Extract the lines that hold the string "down".

# start of GIVEN INFORMATION

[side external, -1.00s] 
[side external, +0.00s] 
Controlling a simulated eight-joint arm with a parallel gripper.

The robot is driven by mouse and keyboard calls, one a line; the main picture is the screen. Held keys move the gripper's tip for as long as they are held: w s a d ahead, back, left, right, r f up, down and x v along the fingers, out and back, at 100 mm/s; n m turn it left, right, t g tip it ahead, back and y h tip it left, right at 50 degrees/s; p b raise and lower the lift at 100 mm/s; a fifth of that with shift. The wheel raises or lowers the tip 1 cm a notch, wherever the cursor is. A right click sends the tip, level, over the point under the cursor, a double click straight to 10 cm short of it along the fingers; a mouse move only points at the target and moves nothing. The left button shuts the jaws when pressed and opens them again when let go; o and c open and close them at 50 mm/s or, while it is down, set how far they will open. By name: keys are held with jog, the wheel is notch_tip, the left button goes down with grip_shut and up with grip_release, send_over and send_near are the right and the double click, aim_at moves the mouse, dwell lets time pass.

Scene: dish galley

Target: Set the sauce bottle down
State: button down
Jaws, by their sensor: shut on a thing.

# end of GIVEN INFORMATION

# [PROBLEM SOLUTION]
The robot is driven by mouse and keyboard calls, one a line; the main picture is the screen. Held keys move the gripper's tip for as long as they are held: w s a d ahead, back, left, right, r f up, down and x v along the fingers, out and back, at 100 mm/s; n m turn it left, right, t g tip it ahead, back and y h tip it left, right at 50 degrees/s; p b raise and lower the lift at 100 mm/s; a fifth of that with shift. The wheel raises or lowers the tip 1 cm a notch, wherever the cursor is. A right click sends the tip, level, over the point under the cursor, a double click straight to 10 cm short of it along the fingers; a mouse move only points at the target and moves nothing. The left button shuts the jaws when pressed and opens them again when let go; o and c open and close them at 50 mm/s or, while it is down, set how far they will open. By name: keys are held with jog, the wheel is notch_tip, the left button goes down with grip_shut and up with grip_release, send_over and send_near are the right and the double click, aim_at moves the mouse, dwell lets time pass.
Target: Set the sauce bottle down
State: button down

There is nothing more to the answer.